PROBLEM DESCRIPTION: Find the lines that contain the word "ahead" and copy each one.

DATASET SECTION:
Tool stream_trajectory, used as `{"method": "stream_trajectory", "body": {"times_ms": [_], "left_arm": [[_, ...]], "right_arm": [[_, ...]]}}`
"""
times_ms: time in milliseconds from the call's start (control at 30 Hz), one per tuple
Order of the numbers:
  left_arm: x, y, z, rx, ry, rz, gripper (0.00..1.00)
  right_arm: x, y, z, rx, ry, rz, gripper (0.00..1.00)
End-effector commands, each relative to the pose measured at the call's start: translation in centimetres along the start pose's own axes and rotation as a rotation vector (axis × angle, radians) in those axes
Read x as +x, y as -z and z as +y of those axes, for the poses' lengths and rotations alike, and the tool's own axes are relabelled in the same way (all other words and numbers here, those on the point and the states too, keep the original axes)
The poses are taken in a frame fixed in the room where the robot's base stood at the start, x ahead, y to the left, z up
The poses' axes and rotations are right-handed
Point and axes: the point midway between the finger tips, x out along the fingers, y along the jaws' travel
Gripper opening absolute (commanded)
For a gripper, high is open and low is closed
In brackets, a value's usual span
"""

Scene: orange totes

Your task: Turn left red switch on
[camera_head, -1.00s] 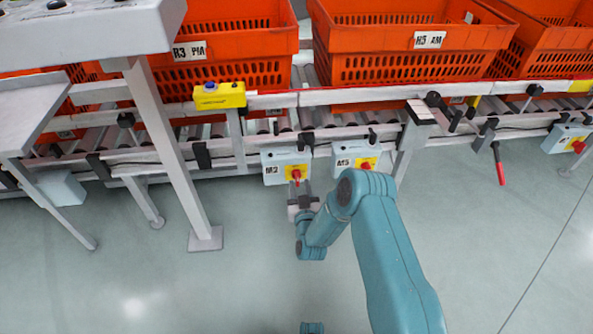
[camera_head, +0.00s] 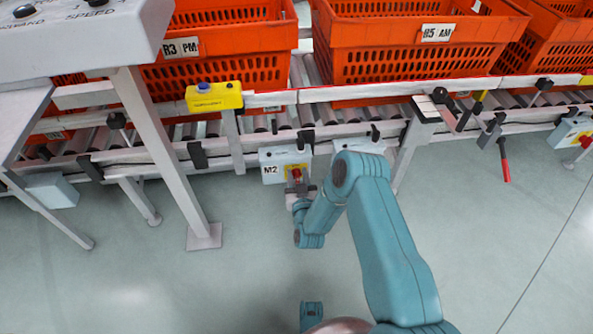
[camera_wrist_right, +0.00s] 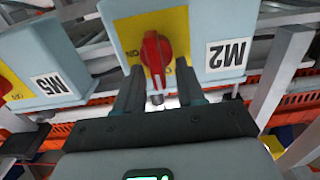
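The red switch (camera_wrist_right: 156,52) sits on a yellow plate on the pale blue M2 box (camera_head: 273,174). In the wrist view its handle stands roughly along the picture's vertical. In the head view the red switch (camera_head: 295,174) shows just beyond my right gripper (camera_head: 298,188). In the wrist view my right gripper (camera_wrist_right: 160,75) is open, with its fingers on either side of the switch's near end. I cannot tell whether they touch it. My left gripper is not in view.
A second pale blue box (camera_wrist_right: 40,68) with a yellow plate is beside M2; my right arm mostly covers it in the head view. Conveyor rails and orange totes (camera_head: 215,70) stand behind. A grey post (camera_head: 165,160) is left of M2. The floor in front is open.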

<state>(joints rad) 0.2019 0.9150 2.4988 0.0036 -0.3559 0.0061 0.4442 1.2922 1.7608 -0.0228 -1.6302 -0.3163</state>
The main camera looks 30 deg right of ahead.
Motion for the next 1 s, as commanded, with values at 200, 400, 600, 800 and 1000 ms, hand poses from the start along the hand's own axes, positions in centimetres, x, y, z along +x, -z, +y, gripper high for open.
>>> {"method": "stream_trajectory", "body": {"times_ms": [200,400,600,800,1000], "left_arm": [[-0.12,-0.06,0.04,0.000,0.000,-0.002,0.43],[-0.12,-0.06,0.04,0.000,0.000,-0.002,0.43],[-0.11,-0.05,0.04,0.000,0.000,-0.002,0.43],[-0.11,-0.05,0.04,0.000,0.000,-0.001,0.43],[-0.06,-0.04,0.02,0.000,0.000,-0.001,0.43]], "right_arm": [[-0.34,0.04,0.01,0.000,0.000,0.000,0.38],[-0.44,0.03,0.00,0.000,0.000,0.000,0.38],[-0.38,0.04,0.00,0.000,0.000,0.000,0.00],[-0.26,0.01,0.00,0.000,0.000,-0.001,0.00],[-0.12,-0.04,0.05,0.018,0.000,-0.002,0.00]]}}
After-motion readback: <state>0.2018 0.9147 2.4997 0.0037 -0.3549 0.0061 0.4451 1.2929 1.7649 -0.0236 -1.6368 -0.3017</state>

RESPONSE TO THIS TASK:
The poses are taken in a frame fixed in the room where the robot's base stood at the start, x ahead, y to the left, z up
The main camera looks 30 deg right of ahead.

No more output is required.